由于男子长期垄断大量职业,近代女子“走出家门”后,男女职业工人因就业机会、就业环境和就业待遇产生龃龉并不罕见。倘若暂且不论国内国际经济形势动荡的影响,从表面上看,女子理发业在20世纪20年代中期遇挫是女子理发业在两性交锋中失败的结果,但从本质上讲,击倒女子理发业的是女子理发业的自身积弊,而非男子理发业的打压。后者所做的仅是进一步曝光这些问题。女子解放的社会舆论与急功近利的社会心理裹挟着女子理发培训事业,使其朝着速成化快餐式的培养方向一往无前,女理发师难以真正掌握理发技能;而民国男女理发业的激烈竞争固化了双方畛域之见,摧毁了健康的行业生态,也因此葬送了女子理发师通过相互交流提升剪发本领的契机。作为一项新生事物,女子理发业的演进趋势在相隔千里的两座城市内呈现着相类的面貌,无疑在一定程度上折射出民国女子职业初创的艰辛与不易。
余 论
作为新兴职业的女理发师拓宽了近代妇女的就业渠道,其主导的女子理发业是民国女性追求职业平等的重要平台。大体而言,女子理发业的普及呈现出先南后北的态势。纵然各地女子理发业的发展阶段参差不齐,但无不与盘扎当地的男子理发工会爆发冲突,且多为高开低走,令人扼腕。一个耐人寻味的现象是,20世纪20年代普通女子碍于“男女有别”的世俗目光,更倾向于到女子理发店剪发;在20世纪40年代前后,女子却更愿意到男子理发店而非女子理发店理发。消费观的理性化与性意识的开放化何者左右了女性的理发选择,尤为值得探究。

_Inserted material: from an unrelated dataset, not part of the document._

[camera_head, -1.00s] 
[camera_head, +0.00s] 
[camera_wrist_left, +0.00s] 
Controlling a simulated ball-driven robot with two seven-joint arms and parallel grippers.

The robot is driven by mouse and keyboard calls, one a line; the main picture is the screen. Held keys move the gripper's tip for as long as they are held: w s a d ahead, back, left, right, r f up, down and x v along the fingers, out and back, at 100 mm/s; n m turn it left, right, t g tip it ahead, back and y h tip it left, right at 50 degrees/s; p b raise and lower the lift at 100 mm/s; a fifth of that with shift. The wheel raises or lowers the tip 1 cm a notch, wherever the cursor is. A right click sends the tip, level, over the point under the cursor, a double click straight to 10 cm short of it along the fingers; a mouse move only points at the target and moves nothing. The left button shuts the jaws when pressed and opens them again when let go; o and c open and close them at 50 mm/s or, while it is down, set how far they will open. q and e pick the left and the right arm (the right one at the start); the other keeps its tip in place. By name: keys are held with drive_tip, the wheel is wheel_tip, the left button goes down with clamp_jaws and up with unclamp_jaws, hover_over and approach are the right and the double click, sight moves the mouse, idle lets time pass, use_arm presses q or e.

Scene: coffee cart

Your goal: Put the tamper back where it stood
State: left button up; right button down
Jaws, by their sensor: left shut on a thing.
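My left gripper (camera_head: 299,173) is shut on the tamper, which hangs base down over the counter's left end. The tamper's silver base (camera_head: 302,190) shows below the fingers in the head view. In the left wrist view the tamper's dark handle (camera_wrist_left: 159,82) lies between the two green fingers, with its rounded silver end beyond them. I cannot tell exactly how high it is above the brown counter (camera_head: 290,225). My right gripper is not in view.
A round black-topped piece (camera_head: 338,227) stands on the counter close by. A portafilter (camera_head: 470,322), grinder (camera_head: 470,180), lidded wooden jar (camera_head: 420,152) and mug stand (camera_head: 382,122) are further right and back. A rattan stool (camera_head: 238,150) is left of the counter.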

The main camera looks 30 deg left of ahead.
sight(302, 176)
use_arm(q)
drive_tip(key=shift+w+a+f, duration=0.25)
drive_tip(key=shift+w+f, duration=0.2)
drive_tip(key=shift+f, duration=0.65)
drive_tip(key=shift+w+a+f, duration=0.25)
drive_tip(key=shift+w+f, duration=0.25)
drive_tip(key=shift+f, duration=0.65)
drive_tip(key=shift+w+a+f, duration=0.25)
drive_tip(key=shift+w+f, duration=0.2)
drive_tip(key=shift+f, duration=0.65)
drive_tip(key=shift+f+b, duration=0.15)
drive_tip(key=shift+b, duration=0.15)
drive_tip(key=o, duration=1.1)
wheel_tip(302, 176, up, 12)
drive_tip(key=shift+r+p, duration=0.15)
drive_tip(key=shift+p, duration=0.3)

此外,由于部分地痞无赖常到女理发馆寻衅滋事,女子理发室成为近代城市治安的新痛点,“女子理发馆一多,公安局的事务,也跟着加多”。女理发馆等女性营业商铺与警政的交互关系兼及处理新型女子职业相关问题时治安条例与实际管理之间的张力,或是日后社会史领域可供挖潜的方向。